:: Directions for this task ::
Return the number of lines holding "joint", with nothing added.

:: Extracted records ::
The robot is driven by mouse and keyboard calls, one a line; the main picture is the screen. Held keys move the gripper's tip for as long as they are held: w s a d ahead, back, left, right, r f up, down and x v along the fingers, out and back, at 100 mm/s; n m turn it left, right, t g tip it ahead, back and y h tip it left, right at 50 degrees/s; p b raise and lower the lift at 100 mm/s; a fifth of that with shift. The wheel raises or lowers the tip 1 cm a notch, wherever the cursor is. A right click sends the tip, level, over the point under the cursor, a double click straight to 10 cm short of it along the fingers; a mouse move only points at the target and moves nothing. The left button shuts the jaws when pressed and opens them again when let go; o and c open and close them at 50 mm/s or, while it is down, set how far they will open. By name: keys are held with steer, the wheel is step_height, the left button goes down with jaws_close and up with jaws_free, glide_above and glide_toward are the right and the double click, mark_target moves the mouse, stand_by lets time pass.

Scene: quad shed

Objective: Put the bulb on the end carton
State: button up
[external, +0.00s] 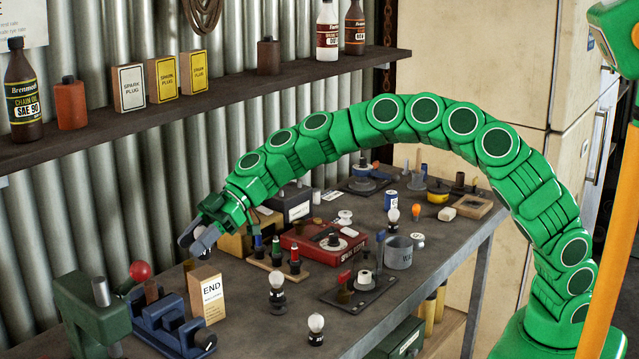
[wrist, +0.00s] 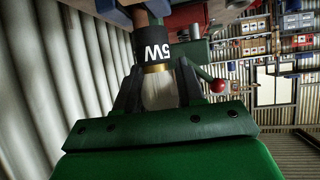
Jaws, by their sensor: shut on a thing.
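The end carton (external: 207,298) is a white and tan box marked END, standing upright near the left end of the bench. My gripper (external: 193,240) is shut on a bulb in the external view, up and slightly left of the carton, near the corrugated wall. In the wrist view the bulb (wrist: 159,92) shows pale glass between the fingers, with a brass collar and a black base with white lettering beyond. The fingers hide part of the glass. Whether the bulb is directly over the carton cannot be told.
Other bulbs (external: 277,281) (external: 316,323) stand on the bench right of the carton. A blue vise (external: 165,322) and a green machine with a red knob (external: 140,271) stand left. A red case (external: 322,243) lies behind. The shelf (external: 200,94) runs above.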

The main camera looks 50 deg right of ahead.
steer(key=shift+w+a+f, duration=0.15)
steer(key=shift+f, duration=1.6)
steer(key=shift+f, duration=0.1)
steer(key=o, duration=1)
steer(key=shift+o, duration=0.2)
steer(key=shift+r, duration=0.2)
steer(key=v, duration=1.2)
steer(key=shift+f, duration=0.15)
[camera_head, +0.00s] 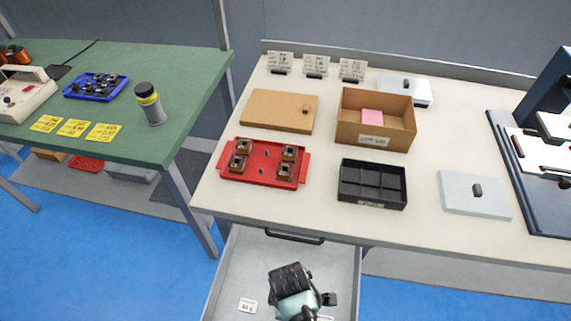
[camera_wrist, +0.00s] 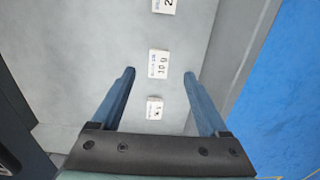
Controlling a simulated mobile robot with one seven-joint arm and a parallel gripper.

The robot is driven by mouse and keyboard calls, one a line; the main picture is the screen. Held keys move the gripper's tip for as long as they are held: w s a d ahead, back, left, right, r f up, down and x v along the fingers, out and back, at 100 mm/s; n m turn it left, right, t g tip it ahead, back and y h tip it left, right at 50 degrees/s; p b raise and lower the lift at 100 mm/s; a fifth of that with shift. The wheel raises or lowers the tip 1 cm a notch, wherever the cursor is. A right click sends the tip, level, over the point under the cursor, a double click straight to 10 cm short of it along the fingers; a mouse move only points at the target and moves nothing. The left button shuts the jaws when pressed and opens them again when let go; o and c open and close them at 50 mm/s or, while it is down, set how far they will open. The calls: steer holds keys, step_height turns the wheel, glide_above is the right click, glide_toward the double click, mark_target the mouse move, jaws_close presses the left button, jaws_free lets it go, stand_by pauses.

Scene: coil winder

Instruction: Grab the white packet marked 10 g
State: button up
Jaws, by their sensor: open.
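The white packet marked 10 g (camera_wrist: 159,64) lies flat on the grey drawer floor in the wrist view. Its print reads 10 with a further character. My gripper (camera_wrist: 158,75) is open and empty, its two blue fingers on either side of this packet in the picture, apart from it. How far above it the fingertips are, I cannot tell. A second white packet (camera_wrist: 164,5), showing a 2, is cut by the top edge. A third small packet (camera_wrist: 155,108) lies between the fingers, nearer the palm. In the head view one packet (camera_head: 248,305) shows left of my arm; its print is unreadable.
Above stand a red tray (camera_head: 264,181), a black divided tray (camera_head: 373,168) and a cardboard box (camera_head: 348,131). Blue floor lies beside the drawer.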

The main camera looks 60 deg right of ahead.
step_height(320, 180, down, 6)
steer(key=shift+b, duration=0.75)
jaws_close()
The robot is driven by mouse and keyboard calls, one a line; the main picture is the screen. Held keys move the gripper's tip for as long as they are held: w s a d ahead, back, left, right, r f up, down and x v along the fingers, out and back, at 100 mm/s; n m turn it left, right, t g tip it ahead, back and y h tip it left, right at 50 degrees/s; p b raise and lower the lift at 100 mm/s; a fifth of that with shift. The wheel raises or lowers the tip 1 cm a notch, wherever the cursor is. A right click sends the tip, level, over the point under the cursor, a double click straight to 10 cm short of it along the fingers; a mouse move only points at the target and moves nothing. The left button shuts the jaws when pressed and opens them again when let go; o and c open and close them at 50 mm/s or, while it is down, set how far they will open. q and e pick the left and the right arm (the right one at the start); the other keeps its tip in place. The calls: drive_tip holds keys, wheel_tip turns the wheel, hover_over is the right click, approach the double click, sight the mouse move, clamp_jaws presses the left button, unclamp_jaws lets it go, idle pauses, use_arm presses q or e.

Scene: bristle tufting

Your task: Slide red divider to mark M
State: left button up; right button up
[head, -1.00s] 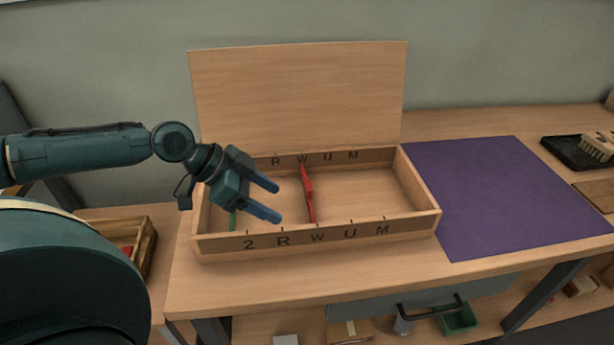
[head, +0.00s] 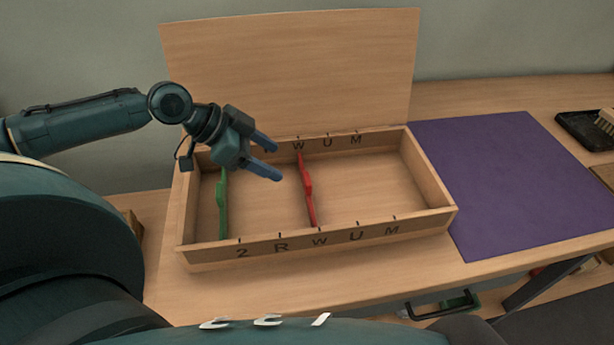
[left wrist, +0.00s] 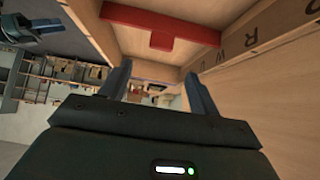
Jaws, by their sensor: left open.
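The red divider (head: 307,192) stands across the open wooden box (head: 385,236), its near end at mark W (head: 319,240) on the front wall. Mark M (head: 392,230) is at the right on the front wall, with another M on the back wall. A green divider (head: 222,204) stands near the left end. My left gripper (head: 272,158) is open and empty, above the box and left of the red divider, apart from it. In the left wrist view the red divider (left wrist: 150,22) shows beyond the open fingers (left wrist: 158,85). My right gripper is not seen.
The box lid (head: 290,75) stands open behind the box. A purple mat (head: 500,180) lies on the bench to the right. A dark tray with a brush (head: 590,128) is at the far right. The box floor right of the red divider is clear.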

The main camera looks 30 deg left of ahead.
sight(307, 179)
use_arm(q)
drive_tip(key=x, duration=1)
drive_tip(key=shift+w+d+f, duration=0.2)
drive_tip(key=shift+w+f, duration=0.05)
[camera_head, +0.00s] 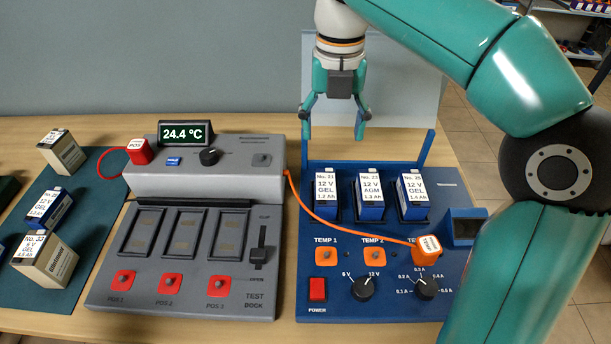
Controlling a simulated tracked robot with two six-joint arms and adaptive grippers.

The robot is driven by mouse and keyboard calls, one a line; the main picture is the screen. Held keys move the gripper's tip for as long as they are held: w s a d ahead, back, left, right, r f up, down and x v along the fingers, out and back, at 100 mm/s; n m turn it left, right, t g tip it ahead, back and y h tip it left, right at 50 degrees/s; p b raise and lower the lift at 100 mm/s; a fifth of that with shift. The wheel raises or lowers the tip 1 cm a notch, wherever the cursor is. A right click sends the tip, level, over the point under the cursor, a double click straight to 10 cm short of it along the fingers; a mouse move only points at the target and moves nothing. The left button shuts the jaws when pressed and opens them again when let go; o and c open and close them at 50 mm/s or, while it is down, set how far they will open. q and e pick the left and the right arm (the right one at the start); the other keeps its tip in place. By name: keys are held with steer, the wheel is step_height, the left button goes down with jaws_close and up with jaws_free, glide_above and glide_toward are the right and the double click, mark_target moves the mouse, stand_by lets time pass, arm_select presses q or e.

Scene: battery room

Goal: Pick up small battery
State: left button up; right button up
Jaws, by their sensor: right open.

:: Problem solution ::
2